**STATED TASK**. Copy all lines that contain the word "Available".

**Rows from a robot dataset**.

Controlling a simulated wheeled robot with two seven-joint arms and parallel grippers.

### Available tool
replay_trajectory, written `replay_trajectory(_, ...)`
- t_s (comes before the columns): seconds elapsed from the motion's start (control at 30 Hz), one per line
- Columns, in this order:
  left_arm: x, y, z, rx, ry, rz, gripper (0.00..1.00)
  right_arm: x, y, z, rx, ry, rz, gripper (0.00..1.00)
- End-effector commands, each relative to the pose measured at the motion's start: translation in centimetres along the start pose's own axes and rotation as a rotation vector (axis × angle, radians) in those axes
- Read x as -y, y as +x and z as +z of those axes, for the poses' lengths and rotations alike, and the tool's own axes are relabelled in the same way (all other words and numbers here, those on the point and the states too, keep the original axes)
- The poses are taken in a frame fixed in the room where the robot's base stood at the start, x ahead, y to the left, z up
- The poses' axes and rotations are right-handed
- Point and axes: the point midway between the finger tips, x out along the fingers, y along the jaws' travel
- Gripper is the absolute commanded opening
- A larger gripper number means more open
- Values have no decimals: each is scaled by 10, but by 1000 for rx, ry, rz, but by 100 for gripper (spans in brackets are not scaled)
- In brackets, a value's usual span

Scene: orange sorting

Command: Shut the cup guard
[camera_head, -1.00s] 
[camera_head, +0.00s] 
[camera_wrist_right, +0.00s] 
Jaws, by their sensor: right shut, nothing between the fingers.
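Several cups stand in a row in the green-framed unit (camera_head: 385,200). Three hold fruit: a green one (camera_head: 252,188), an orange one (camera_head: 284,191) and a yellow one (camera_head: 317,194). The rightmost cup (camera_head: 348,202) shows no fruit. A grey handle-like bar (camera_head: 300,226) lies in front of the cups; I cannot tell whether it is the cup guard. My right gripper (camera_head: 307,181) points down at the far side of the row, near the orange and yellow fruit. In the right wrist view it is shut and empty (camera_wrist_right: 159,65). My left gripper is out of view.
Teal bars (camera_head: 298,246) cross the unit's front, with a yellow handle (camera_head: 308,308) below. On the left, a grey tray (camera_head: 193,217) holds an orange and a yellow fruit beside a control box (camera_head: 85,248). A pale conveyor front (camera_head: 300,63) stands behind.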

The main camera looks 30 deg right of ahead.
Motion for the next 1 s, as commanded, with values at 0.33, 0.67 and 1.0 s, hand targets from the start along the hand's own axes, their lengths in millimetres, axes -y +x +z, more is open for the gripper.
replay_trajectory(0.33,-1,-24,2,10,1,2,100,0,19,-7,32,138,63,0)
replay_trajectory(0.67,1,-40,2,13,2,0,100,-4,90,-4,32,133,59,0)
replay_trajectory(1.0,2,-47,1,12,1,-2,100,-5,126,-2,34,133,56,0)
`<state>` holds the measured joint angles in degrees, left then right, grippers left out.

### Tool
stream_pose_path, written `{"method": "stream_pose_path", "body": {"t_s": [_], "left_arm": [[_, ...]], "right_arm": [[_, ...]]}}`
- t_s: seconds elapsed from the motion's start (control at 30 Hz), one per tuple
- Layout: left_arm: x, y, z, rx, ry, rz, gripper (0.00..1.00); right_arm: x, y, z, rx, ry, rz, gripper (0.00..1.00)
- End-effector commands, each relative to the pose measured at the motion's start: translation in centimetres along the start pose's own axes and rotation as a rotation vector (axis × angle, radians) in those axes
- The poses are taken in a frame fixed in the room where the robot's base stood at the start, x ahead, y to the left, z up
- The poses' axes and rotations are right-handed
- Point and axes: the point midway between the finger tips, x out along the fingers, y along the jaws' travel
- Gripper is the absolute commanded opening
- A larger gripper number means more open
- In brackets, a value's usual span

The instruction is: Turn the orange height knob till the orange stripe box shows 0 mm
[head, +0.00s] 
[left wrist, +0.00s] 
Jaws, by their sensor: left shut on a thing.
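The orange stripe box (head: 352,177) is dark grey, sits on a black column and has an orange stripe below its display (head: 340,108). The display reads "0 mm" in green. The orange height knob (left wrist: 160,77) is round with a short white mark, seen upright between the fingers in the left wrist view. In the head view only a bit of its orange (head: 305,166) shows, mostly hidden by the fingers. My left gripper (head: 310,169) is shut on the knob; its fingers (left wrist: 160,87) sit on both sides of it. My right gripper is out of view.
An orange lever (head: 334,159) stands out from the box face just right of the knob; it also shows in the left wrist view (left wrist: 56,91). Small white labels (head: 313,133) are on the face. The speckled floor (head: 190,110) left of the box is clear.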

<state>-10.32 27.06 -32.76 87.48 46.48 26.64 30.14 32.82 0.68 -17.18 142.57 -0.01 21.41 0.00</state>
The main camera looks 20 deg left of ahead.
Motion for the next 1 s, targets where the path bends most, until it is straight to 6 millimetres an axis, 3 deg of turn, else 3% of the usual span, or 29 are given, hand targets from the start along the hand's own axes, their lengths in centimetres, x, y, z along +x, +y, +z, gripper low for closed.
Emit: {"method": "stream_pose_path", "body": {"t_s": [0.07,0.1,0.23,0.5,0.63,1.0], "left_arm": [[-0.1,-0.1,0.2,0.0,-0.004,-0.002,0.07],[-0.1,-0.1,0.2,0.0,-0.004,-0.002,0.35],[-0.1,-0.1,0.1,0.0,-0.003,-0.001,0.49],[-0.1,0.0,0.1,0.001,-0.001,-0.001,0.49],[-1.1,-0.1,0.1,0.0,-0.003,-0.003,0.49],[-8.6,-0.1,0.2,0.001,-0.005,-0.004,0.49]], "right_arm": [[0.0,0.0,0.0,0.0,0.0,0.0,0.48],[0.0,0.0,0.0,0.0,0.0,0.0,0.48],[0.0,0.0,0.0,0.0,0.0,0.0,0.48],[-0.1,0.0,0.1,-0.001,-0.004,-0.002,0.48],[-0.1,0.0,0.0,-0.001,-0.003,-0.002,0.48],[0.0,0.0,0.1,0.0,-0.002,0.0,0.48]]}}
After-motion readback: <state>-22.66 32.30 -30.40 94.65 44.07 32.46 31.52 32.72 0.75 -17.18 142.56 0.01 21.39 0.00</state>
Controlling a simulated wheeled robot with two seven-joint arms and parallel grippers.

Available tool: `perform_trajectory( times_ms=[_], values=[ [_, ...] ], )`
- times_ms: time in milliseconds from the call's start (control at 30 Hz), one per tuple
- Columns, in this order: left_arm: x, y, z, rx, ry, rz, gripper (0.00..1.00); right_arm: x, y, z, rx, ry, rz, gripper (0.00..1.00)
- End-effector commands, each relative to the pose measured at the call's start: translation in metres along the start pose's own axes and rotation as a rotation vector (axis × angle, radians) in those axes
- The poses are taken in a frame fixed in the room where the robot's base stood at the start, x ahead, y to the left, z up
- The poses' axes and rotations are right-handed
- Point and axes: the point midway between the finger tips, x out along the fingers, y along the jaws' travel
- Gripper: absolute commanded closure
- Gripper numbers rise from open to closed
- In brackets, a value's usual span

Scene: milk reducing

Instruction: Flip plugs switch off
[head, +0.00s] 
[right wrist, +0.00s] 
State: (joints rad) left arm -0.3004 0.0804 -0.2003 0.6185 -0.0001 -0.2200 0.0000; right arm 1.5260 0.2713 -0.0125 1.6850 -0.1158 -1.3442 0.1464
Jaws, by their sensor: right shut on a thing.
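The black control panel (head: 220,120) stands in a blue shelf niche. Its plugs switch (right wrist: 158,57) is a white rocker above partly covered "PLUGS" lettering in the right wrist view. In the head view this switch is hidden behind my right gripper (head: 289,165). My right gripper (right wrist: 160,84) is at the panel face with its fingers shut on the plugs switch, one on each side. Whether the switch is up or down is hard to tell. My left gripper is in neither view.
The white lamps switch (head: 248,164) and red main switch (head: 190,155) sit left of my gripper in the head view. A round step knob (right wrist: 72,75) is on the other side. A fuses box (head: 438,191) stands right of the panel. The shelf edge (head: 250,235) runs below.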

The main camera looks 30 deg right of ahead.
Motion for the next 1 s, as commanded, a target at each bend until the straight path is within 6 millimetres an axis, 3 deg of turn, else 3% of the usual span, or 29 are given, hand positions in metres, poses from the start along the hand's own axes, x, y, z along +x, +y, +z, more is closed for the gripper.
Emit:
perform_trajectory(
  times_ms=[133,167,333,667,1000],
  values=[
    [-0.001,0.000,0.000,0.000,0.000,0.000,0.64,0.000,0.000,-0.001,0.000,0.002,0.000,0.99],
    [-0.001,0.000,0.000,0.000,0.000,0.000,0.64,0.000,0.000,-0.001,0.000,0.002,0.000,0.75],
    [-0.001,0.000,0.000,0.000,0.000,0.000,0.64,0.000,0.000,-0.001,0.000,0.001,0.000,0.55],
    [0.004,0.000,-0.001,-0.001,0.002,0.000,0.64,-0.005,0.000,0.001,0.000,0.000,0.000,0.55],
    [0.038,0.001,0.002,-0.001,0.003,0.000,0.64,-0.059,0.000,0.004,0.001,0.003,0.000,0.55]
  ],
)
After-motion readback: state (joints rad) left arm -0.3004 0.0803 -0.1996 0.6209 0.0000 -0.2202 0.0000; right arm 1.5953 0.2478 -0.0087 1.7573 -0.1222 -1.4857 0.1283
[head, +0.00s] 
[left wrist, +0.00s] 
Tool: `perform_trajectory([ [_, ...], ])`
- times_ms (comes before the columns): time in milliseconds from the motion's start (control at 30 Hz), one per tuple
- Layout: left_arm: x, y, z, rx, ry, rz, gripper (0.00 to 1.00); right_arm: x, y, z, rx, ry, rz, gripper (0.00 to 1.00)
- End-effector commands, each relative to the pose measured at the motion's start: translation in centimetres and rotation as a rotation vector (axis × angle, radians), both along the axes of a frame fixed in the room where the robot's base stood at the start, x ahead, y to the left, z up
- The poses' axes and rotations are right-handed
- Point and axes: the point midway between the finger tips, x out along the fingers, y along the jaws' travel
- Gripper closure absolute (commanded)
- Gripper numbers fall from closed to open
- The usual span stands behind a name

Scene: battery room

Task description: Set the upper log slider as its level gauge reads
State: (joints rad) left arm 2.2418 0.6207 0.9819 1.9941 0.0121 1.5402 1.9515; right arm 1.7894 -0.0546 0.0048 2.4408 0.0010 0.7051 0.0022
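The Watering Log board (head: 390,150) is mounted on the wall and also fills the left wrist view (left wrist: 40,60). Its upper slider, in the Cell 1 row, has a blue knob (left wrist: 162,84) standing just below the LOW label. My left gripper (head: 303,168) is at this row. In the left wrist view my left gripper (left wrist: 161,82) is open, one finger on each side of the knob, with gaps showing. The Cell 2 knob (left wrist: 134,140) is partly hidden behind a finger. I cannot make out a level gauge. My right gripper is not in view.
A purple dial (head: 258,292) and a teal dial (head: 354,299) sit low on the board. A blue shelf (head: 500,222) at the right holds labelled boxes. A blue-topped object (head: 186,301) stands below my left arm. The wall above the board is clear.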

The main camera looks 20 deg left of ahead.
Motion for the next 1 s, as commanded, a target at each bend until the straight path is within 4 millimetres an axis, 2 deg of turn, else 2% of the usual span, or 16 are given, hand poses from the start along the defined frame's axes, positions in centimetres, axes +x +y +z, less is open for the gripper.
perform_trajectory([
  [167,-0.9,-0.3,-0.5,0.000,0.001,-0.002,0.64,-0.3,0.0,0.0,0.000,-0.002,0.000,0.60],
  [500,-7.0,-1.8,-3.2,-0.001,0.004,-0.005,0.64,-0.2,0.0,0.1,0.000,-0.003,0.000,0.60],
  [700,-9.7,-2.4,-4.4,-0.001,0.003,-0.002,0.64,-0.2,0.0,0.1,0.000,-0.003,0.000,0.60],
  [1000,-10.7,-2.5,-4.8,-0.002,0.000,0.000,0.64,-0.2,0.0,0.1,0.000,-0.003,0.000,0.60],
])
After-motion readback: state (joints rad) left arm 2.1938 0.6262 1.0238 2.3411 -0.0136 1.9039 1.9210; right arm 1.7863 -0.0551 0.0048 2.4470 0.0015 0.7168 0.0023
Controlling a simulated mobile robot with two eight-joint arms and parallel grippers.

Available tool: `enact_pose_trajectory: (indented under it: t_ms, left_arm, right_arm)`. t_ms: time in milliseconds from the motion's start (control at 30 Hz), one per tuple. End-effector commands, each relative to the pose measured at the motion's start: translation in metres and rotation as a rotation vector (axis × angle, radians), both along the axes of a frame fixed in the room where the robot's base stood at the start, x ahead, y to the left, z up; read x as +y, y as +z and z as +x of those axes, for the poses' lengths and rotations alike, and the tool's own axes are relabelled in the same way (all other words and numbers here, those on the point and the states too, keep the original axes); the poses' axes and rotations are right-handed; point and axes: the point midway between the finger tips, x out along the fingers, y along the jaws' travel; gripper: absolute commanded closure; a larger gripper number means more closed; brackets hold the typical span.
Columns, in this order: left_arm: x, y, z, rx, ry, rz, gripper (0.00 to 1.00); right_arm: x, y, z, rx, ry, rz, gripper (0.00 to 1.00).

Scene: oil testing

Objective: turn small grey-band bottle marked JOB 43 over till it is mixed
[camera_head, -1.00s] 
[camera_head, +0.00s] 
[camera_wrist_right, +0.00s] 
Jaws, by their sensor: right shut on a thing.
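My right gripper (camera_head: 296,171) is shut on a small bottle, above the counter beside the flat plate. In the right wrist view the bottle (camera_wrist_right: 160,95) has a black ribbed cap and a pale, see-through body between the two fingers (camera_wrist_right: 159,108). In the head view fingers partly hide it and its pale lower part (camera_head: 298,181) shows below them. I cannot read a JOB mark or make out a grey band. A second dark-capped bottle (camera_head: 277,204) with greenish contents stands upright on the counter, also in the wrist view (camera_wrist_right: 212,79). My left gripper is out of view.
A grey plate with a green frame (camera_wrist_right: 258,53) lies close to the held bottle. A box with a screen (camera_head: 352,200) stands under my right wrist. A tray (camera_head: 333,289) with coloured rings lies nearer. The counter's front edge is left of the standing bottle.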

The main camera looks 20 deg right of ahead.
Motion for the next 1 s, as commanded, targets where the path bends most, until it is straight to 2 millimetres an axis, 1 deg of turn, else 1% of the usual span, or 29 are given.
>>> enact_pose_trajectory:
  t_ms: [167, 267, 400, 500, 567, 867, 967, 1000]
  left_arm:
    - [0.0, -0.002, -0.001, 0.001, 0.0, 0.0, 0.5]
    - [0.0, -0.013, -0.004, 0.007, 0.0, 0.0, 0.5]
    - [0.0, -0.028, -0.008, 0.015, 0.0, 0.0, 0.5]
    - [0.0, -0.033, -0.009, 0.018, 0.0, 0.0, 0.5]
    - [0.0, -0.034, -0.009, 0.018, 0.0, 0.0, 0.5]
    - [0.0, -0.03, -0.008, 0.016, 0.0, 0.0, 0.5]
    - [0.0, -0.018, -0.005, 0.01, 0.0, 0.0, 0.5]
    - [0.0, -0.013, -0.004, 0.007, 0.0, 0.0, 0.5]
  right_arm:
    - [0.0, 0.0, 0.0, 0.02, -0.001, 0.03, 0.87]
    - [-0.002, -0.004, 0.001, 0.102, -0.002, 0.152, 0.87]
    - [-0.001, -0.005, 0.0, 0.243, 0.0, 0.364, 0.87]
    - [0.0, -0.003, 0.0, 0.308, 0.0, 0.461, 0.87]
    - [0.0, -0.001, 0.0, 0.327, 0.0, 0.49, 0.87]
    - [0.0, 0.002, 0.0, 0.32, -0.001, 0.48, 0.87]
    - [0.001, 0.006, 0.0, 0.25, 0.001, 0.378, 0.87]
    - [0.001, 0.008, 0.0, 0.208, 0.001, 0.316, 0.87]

**EXERCISE RESPONSE**.
### Available tool
Available tool: `perform_trajectory( times_ms=[_], values=[ [_, ...] ], )`
Available tool: `enact_pose_trajectory: (indented under it: t_ms, left_arm, right_arm)`. t_ms: time in milliseconds from the motion's start (control at 30 Hz), one per tuple. End-effector commands, each relative to the pose measured at the motion's start: translation in metres and rotation as a rotation vector (axis × angle, radians), both along the axes of a frame fixed in the room where the robot's base stood at the start, x ahead, y to the left, z up; read x as +y, y as +z and z as +x of those axes, for the poses' lengths and rotations alike, and the tool's own axes are relabelled in the same way (all other words and numbers here, those on the point and the states too, keep the original axes); the poses' axes and rotations are right-handed; point and axes: the point midway between the finger tips, x out along the fingers, y along the jaws' travel; gripper: absolute commanded closure; a larger gripper number means more closed; brackets hold the typical span.

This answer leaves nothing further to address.